Poland and Hungary Are Testing the Limits of the EU’s Liberalism

Before their illiberal turn, Poland and Hungary were lauded as postcommunist poster children. Both nations have combined moderately redistributive welfare states with attacks on civil liberties — but inflation is putting their growth model to the test.

Since 2010, Viktor Orbán, the prime minister of Hungary, has been at the head of an illiberal turn in the European Union. While Germany initiated a historical sea change — Olaf Scholtz’s famous “Zeitenwende” — and France abandoned its conciliatory approach toward Russia, Budapest saw in this united front an opportunity to exert leverage. Using its veto, Hungary’s prime minister threated to prevent funds flowing to Ukraine from the bloc last month unless €5.8 billion ($6.3 billion) of Hungarian-directed recovery funds, frozen because of graft within the nation, were released.

Orbán’s belligerence would perhaps not pose so serious a problem were it not for the fact that he is not alone in perusing illiberal policies.

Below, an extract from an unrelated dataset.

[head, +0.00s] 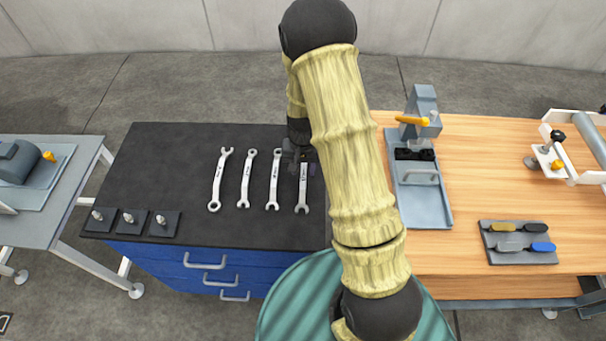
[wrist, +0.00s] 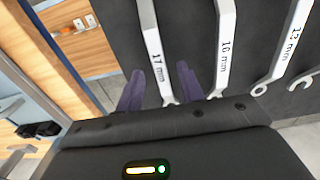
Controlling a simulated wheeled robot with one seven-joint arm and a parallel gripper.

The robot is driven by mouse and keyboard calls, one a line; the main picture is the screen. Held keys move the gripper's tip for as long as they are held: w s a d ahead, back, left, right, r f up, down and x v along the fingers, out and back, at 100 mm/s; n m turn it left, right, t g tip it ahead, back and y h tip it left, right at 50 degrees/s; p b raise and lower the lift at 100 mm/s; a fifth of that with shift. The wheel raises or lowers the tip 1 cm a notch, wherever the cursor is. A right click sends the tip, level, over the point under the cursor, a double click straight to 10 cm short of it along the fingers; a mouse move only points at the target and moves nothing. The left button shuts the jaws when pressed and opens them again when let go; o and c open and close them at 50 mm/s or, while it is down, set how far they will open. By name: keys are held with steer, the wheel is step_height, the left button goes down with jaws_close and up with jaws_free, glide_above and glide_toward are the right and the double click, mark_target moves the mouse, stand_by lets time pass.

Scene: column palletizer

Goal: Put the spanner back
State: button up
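Several silver spanners lie side by side on the black top of the blue drawer cabinet (head: 150,150). The rightmost spanner in the head view (head: 302,196) is partly hidden by my gripper (head: 298,158). In the wrist view it is the 17 mm spanner (wrist: 151,40), and my gripper (wrist: 160,72) has its two purple fingers apart, one on each side of its shaft. Whether they touch it I cannot tell. The 16 mm spanner (wrist: 225,45) and the 13 mm spanner (wrist: 290,48) lie beside it. In the head view they are the neighbouring spanners (head: 274,180) and (head: 247,178).
Black blocks with pegs (head: 131,222) sit at the cabinet's front left. To the right, the wooden bench (head: 470,200) carries a grey fixture with an orange handle (head: 420,185) and a grey tray (head: 518,243) of coloured-handled items. A grey side table (head: 60,190) stands left.

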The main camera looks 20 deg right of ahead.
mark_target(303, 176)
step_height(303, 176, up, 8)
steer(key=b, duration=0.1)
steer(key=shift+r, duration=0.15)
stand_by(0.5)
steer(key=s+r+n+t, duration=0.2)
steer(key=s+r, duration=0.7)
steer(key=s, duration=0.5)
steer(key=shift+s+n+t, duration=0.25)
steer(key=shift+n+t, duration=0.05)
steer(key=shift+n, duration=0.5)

Domestically, the leaders of the Polish right-wing Law and Justice (PiS) government — while staunchly pro-Ukraine — have proved equally unwilling to give in to Brussels’s demands on the rule of law. Like its southern counterpart, Poland is badly in need of EU funds. Ostensibly, the conflict is about political values — a cosmopolitan and liberal core Europe up against its peripheral and nationalistic governments. However, there is more to the growing tensions than fears of democratic backsliding taking place in Poland and Hungary. At its heart lies a tension between an economy that is dependent on close relationships with the European core and a domestic politics which is hostile to its supposed ideals.

So far, the economic policy of the Eastern European “illiberal” governments has been remarkably resilient to external shocks, international pressures, or electoral discontent. How so? Because it is a creative blend of post-transformation Eastern neoliberalism with some good old-fashioned redistribution. Orbán and the Polish prime minister Mateusz Morawiecki reaped the fruit of globalization and used it to mediate its adverse effects.

But the current crisis puts this model in jeopardy, rendering access to the recovery funds critically important. Whether Poland and Hungary can weather the harsher economic climate has big consequences globally. At stake in this dispute is whether similar right-wing projects can successfully manage simultaneous policies of economic interdependence with, and political autarky from, the West.